What to produce » Tell how many lines in the data below include the word "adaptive". The answer is the number only.

Input records »
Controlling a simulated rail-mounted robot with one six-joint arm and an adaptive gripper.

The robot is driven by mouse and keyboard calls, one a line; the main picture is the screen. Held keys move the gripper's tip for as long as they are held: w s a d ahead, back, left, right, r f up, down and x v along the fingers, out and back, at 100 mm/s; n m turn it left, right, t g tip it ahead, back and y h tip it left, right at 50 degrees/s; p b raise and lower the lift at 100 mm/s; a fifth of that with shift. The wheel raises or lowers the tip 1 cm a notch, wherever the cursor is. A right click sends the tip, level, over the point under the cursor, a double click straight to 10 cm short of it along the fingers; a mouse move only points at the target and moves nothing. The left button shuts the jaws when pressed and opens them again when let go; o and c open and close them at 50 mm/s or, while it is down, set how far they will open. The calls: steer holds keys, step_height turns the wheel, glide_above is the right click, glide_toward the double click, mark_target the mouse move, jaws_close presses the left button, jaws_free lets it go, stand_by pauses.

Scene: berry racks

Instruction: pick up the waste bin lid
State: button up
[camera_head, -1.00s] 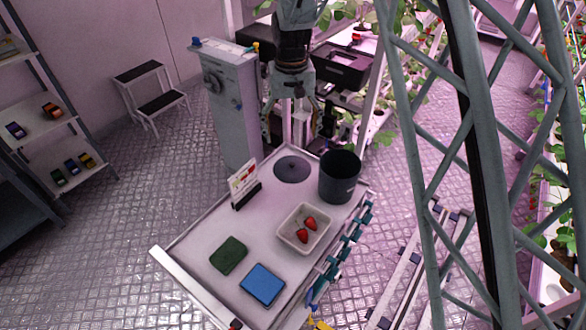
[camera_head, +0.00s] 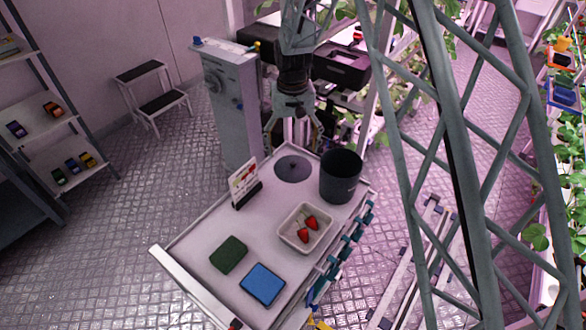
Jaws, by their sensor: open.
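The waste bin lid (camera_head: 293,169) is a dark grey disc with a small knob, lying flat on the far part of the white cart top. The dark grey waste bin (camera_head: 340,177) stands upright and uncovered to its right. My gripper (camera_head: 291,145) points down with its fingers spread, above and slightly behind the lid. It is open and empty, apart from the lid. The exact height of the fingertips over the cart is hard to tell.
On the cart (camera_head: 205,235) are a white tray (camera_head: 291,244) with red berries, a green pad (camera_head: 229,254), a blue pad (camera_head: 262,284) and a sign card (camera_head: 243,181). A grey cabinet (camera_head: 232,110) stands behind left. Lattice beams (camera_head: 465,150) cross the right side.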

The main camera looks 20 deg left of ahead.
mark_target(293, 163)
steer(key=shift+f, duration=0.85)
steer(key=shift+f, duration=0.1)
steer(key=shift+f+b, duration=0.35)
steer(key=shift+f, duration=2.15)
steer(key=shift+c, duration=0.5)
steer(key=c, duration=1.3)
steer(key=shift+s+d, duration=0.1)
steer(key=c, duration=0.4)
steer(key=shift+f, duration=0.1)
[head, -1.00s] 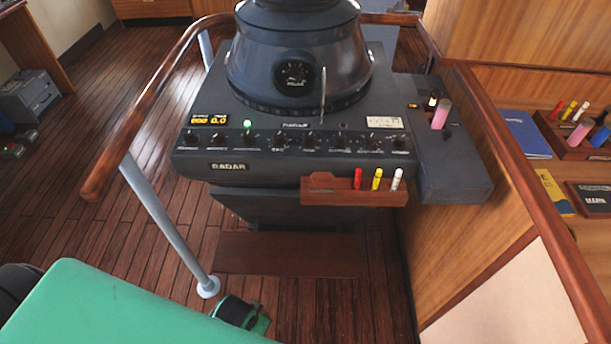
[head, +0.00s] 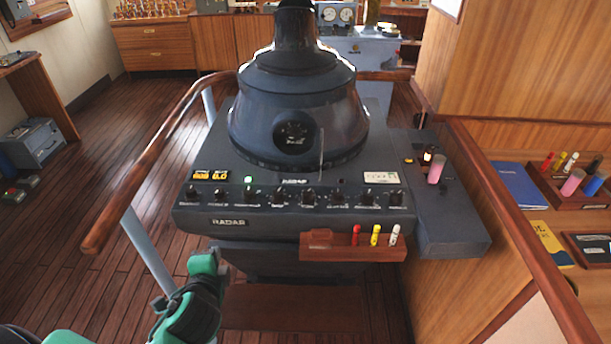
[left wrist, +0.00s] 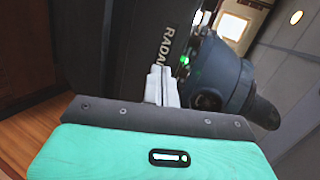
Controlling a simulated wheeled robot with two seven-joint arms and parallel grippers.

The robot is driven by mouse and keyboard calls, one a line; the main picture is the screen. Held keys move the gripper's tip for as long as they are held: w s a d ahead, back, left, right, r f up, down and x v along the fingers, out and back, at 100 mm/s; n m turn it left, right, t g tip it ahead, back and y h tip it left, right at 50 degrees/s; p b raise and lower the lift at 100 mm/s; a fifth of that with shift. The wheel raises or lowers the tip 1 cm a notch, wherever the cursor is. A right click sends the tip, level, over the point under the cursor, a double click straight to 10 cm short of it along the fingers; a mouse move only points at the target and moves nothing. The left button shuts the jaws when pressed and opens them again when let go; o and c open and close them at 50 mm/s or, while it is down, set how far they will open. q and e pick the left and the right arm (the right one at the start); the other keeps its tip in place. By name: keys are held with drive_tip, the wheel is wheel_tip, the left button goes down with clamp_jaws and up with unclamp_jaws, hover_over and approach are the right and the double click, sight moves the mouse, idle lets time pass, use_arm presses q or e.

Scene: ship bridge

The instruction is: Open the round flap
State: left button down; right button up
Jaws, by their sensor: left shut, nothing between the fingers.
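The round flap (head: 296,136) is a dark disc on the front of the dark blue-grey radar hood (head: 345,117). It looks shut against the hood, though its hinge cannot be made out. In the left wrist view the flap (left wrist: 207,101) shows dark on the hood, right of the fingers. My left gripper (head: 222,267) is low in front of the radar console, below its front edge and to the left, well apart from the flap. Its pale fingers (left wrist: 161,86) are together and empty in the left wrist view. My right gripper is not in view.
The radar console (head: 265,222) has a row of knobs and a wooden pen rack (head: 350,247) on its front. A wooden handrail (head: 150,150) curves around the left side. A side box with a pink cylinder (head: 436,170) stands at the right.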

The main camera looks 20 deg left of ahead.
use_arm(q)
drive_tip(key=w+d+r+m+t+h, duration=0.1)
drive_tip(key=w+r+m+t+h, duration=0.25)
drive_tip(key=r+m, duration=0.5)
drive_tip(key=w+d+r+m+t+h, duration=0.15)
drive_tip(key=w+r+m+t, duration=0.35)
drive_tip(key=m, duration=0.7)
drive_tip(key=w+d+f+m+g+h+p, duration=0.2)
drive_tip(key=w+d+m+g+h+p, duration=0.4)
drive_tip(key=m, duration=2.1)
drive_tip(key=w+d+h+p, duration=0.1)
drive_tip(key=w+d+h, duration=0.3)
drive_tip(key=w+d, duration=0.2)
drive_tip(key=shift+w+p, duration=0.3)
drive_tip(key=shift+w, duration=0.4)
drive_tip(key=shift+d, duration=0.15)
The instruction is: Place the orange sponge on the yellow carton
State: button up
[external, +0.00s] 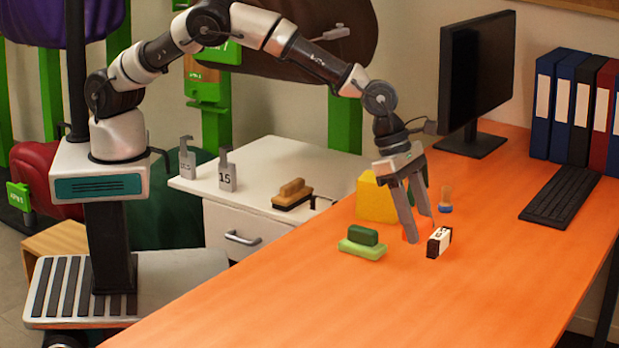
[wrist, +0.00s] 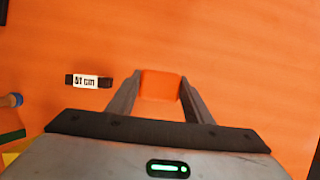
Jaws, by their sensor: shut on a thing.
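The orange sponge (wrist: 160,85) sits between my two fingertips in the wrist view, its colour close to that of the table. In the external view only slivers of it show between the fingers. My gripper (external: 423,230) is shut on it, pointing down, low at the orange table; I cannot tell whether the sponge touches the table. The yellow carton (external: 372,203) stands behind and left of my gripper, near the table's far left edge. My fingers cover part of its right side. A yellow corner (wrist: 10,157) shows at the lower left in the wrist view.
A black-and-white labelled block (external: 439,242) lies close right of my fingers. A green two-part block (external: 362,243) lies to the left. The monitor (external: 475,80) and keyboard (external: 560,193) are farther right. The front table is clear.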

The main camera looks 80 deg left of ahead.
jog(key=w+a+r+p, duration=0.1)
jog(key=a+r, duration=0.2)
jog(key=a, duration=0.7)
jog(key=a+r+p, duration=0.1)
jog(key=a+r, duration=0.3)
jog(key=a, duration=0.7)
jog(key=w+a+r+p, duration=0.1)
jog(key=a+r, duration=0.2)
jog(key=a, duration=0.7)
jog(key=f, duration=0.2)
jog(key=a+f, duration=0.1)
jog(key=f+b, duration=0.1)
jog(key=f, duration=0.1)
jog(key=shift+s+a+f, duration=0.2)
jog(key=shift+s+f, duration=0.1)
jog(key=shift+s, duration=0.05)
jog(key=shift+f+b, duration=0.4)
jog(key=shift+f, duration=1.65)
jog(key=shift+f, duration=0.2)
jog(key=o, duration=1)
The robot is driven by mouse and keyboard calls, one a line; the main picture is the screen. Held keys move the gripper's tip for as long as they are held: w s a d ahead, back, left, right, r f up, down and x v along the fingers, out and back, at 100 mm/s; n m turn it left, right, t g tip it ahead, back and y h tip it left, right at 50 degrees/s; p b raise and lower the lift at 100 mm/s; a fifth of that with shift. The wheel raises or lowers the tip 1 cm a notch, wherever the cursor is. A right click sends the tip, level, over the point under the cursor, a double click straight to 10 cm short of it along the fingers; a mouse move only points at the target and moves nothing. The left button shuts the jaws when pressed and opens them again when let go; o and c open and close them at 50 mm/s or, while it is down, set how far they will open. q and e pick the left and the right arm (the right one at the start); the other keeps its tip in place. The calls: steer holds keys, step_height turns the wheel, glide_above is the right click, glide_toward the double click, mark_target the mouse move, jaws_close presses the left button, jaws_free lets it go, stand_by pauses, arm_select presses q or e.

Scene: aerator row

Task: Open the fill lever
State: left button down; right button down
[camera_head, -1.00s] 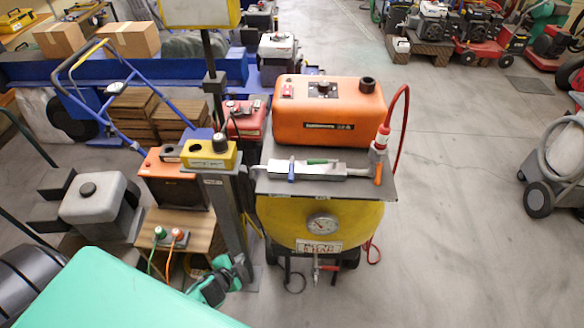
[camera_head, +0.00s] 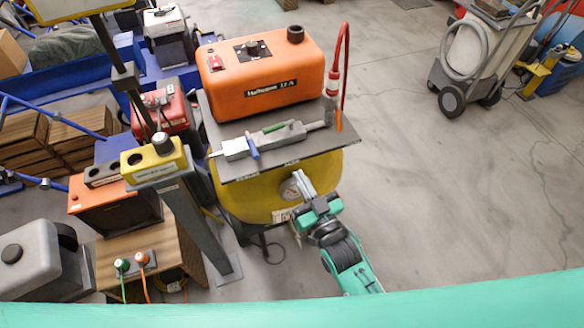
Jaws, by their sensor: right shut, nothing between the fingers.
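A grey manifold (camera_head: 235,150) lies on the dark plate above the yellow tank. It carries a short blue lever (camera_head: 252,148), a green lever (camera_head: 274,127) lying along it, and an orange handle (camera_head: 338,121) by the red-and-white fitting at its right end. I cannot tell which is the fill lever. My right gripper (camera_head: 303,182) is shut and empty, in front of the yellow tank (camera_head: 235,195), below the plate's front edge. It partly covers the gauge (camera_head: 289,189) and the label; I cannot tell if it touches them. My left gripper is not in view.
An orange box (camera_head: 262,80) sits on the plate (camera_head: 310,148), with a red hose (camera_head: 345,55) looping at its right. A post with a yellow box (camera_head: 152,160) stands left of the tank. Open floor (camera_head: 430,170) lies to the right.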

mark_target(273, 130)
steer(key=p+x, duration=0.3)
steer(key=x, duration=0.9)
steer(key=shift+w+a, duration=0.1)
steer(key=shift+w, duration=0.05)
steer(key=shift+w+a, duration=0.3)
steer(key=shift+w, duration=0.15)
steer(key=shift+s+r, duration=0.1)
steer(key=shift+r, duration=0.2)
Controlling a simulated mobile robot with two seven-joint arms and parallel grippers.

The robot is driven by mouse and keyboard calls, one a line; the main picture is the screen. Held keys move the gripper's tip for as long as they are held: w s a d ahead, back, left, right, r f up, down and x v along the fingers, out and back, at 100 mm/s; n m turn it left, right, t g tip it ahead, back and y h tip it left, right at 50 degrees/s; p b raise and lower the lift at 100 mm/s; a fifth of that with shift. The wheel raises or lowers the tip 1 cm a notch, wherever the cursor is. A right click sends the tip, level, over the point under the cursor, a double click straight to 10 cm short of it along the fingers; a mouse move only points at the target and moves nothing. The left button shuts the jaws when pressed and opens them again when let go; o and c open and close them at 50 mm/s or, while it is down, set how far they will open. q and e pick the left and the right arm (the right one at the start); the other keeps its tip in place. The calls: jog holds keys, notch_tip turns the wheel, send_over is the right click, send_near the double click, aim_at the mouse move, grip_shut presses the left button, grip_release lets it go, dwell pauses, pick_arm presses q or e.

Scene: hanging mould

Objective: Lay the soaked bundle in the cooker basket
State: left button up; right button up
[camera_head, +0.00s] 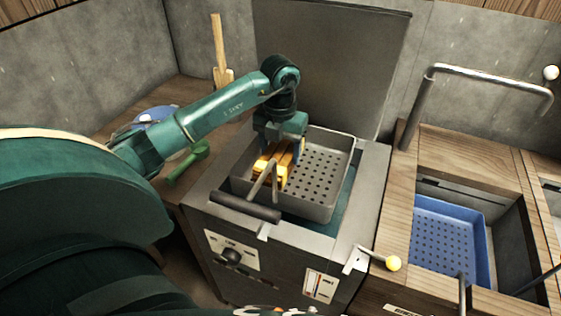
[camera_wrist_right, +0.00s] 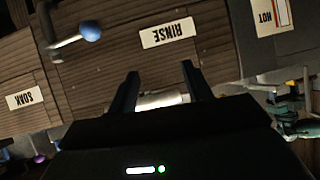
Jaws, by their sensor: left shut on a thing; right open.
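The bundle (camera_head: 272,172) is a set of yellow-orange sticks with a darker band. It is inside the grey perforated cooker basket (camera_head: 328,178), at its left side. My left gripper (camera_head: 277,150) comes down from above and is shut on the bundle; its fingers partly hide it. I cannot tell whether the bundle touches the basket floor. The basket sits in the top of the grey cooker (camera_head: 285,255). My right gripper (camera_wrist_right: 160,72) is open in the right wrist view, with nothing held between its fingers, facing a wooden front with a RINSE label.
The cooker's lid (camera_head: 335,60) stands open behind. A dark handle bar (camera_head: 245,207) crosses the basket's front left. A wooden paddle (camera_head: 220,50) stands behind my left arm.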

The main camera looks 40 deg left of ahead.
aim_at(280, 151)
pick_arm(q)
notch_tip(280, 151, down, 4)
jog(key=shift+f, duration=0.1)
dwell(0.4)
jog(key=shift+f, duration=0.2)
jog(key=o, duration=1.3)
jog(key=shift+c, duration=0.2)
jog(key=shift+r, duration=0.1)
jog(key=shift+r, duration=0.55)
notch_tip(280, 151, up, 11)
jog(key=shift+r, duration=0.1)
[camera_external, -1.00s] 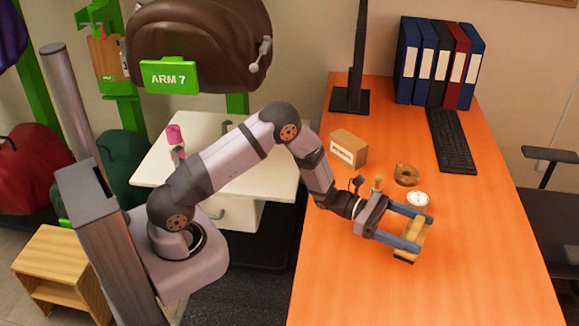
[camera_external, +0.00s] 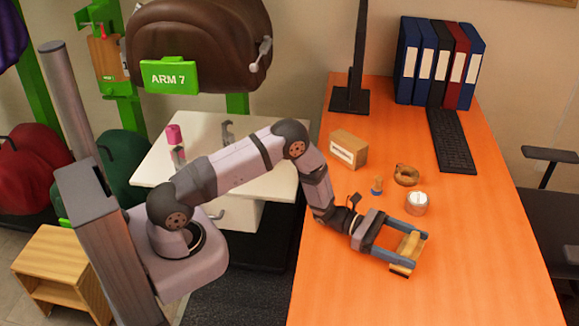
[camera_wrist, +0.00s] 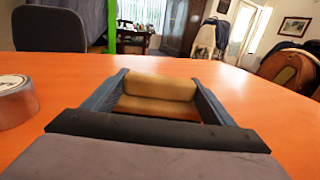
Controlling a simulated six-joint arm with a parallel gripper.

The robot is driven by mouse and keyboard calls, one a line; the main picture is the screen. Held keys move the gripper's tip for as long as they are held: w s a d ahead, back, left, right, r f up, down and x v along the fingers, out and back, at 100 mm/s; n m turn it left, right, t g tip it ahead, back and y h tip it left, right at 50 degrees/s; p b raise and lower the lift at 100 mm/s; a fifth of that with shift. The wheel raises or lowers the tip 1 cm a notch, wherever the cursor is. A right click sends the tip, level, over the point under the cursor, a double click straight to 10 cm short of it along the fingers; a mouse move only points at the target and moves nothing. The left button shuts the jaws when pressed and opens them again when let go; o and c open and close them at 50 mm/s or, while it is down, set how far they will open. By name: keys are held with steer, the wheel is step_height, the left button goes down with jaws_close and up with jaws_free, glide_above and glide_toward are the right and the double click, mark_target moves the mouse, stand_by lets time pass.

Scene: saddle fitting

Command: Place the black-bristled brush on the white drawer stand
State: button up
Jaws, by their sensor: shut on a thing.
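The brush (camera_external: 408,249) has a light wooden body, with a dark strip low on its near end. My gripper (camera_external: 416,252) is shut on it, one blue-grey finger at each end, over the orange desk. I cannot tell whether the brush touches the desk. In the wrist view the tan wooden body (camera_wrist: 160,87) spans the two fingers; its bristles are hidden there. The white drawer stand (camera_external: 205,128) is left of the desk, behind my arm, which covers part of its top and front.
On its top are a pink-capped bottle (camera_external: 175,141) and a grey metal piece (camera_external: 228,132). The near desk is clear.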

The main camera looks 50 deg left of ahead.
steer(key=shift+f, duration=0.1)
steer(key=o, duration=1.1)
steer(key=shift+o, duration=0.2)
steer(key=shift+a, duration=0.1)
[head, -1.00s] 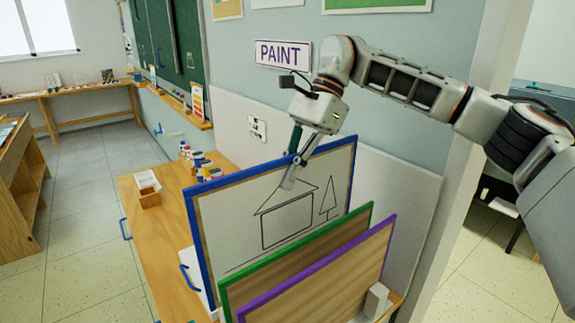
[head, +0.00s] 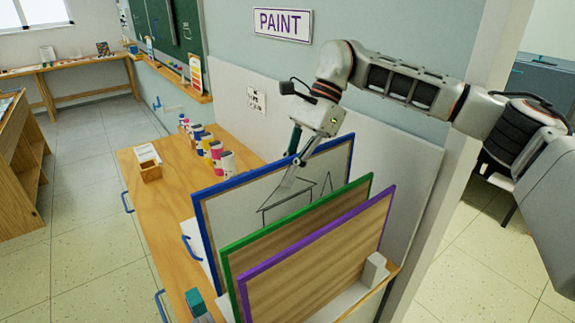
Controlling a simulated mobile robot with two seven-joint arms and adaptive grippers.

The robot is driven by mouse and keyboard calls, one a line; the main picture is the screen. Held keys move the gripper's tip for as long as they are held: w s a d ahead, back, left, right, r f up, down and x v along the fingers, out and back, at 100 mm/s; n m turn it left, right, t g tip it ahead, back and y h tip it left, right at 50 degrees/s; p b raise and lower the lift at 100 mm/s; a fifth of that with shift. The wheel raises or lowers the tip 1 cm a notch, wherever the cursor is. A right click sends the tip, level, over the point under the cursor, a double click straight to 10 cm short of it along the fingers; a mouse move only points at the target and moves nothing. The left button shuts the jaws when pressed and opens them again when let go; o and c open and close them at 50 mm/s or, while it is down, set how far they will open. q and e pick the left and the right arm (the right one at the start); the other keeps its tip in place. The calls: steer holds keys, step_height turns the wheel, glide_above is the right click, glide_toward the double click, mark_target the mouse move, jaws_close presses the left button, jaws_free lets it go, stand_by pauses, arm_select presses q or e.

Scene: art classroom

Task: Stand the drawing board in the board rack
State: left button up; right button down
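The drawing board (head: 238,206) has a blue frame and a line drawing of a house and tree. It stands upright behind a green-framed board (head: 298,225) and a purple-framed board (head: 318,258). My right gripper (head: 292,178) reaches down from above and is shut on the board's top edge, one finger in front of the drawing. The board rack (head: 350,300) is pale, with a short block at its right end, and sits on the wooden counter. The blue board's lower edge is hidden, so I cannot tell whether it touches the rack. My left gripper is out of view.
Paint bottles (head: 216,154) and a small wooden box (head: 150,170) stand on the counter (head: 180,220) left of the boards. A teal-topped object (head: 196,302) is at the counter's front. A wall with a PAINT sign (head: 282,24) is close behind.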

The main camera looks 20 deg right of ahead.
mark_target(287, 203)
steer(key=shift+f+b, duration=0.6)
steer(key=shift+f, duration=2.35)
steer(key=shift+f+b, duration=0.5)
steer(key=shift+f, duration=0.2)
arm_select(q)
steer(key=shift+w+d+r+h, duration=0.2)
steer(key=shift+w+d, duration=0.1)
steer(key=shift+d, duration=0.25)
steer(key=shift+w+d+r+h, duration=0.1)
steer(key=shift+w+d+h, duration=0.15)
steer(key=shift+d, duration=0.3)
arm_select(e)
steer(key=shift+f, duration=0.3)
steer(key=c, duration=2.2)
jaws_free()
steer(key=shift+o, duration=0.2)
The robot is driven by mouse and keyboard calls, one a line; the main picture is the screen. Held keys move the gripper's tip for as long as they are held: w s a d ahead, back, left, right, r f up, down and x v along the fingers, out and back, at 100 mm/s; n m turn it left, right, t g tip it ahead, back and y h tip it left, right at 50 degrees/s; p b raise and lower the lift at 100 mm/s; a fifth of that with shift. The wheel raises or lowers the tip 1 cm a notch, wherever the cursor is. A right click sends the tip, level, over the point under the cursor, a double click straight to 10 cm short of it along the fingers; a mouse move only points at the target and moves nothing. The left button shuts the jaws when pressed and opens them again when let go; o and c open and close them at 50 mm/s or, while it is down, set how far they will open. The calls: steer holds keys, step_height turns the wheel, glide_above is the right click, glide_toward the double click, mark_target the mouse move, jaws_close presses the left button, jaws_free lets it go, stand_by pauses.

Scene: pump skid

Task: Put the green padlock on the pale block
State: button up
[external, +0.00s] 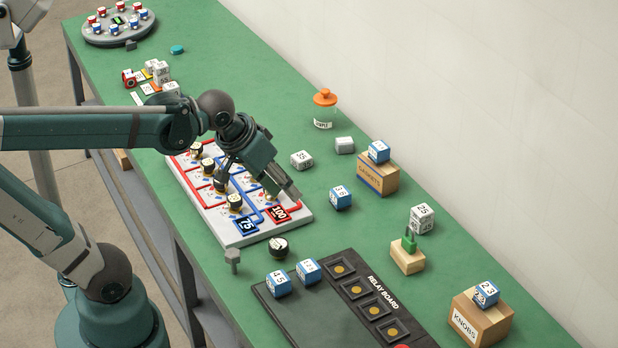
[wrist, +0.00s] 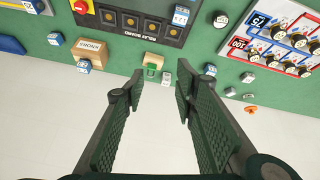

Result of this exercise » 2